Tuesday, August 30, 2011 – Wellington
Forest & Bird media release for immediate use

Energy strategy fails to set new direction

The government’s energy policy misses an opportunity and fails in its responsibility to choose a good energy path for New Zealand, Forest and Bird said today.

The government today released The New Zealand Energy Strategy, which aims for a 300 percent increase in the value of the oil and gas sector, from $3 billion in royalties to $12 billion.

By contrast, it proposes just an 11 percent increase in the proportion of electricity generated from renewable sources to 90 percent from 79 percent.

“The New Zealand Energy Strategy ought to be focused on decarbonising the economy, for economic benefit and environmental safety,” Forest & Bird Conservation Advocate Claire Browning said. “This strategy does the opposite.”

“The government is in pursuit of fossil fuels while, at the same time, talking about renewable energy.”

“The government thinks it can do both things but they are not compatible. Only one of them is sustainable.”

The energy policy continues the fallacy that there can be a “balance” between increasing our extraction of fossil fuels and looking after our environment, she said.
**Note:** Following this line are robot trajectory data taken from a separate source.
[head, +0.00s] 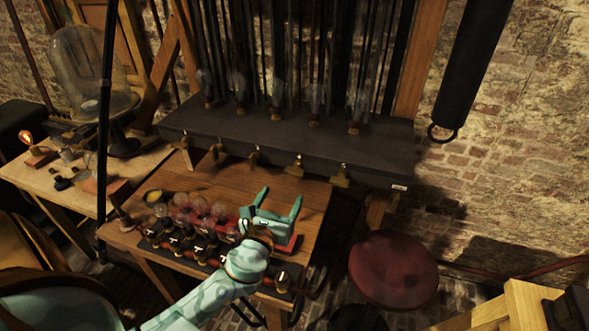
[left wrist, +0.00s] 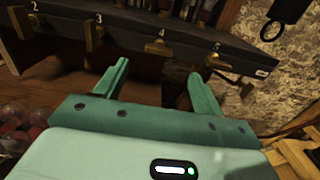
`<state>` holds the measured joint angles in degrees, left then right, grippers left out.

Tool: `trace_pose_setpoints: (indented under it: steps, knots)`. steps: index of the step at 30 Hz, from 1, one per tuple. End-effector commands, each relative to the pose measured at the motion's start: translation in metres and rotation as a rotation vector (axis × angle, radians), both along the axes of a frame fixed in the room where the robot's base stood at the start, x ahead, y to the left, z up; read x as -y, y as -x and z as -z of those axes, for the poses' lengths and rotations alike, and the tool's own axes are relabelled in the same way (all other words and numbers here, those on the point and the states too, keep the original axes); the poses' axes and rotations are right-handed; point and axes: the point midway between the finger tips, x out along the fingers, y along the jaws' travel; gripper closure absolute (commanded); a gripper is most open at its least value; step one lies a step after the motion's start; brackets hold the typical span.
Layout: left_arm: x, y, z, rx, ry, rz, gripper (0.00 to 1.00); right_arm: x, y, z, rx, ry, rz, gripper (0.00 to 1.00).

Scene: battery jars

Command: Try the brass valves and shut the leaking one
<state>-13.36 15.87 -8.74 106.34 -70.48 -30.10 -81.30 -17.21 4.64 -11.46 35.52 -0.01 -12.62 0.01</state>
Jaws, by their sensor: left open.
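A row of several brass valves hangs along the front edge of a dark shelf (head: 290,145). In the head view they run from the leftmost valve (head: 185,152) past the middle valve (head: 254,157) to the rightmost valve (head: 341,178). In the left wrist view, numbers mark valve 3 (left wrist: 94,38), valve 4 (left wrist: 157,48) and valve 5 (left wrist: 217,62). My left gripper (head: 281,198) is open and empty, below and in front of the right-hand valves, apart from them. It also shows in the left wrist view (left wrist: 159,70). I cannot tell which valve leaks.
Glass bulbs (head: 276,98) stand on the shelf. Below, a wooden bench (head: 300,220) carries round glass pieces (head: 200,206) and a dark strip with several small fittings beside my left arm. A red stool (head: 392,270) stands at right. A glass dome (head: 90,70) stands at left.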

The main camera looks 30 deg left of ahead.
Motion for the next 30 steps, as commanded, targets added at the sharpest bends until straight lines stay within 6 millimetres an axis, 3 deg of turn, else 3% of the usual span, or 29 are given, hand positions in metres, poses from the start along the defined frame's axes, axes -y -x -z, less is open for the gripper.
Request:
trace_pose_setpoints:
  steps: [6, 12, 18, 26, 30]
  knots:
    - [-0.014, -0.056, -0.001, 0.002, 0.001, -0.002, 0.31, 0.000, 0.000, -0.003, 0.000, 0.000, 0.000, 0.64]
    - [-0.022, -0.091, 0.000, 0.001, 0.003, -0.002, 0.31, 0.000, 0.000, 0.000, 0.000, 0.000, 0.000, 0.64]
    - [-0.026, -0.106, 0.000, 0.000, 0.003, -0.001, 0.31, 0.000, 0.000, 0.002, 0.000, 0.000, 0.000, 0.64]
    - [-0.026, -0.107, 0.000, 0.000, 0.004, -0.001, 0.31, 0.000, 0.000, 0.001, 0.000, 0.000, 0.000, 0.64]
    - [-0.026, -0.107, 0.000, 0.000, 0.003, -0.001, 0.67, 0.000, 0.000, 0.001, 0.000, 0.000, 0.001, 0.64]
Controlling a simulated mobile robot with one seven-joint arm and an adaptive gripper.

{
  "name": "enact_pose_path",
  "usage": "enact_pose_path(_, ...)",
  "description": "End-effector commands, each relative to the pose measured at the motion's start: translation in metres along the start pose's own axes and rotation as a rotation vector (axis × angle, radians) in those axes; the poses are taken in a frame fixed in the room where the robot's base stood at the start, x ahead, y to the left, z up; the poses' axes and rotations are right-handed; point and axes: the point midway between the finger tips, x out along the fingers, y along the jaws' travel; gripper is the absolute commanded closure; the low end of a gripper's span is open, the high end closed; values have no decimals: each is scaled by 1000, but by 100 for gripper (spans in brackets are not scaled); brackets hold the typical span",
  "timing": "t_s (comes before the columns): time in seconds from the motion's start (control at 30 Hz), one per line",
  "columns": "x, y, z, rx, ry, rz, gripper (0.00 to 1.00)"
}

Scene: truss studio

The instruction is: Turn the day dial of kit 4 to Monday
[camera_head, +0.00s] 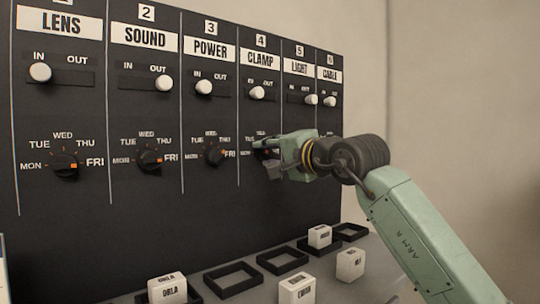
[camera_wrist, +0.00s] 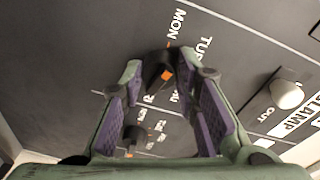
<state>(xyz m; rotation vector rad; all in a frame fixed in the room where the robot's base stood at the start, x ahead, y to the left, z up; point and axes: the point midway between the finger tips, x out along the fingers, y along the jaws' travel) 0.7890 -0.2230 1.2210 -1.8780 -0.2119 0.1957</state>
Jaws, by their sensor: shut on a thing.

New Zealand’s environmental regulation has always been very weak, particularly offshore.

Legislation introduced by the government last week to impose some environmental controls on activities in our Exclusive Economic Zone and continental shelf will not fix this. The legislation does make some progress, by regulating the EEZ and territorial sea more effectively than before, but it has some big gaps.

The EEZ legislation is supposed to do the same job as the Resource Management Act, which does not apply beyond 12 nautical miles offshore. But it is much weaker than the RMA, which has sustainability as its basic principle.